Task objective: Everything from the line with "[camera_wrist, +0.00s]" down to the line with "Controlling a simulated" below must be printed exactly, those two lines included. Exclude pictures.

Information shown:
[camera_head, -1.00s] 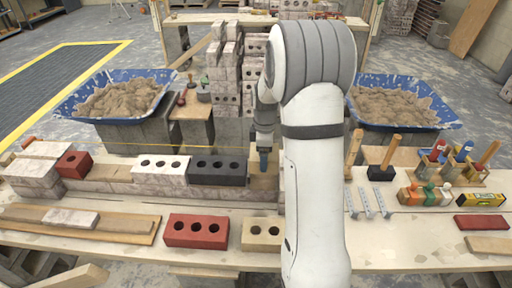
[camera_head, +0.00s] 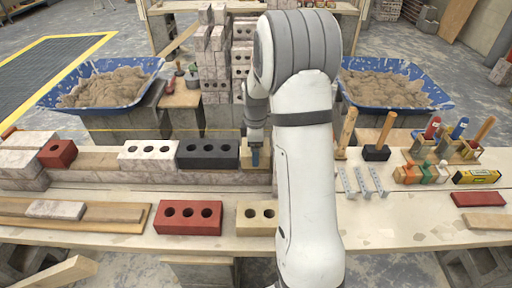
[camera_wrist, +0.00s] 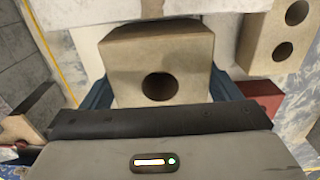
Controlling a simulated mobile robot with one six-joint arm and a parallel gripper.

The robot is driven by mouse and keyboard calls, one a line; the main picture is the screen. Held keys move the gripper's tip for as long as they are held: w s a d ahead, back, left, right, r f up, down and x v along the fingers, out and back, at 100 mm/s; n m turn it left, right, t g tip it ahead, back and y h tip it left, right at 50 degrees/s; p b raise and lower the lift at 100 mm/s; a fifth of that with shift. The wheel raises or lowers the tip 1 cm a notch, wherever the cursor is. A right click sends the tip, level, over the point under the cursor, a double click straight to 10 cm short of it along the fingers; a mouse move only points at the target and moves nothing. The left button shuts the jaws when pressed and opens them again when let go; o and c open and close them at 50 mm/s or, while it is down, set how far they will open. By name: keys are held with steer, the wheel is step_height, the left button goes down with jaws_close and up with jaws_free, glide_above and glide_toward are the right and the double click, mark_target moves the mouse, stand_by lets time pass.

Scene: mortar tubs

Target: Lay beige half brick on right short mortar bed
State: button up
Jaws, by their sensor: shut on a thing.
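The beige half brick (camera_wrist: 160,62) has one round hole and sits between the blue fingers of my gripper (camera_wrist: 158,92) in the wrist view. In the head view, my gripper (camera_head: 255,157) is shut on this half brick (camera_head: 246,160), at the wall's right part. The half brick is just right of a black brick (camera_head: 208,154) with several holes. I cannot tell whether it touches the surface below. A white brick (camera_head: 149,155) is left of the black one. The right short mortar bed cannot be made out; the half brick and my arm cover that area.
A red brick (camera_head: 188,218) and a beige two-hole brick (camera_head: 256,217) lie on the table in front of the wall. Another red brick (camera_head: 57,153) sits on the wall's left. Mortar tubs (camera_head: 103,84) stand behind. Tools, including a mallet (camera_head: 377,152), are at right.

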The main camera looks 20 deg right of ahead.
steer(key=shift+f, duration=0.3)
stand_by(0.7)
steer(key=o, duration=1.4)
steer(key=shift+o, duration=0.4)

Result:
[camera_wrist, +0.00s] 
Controlling a simulated mobile robot with one six-joint arm and a parallel gripper.

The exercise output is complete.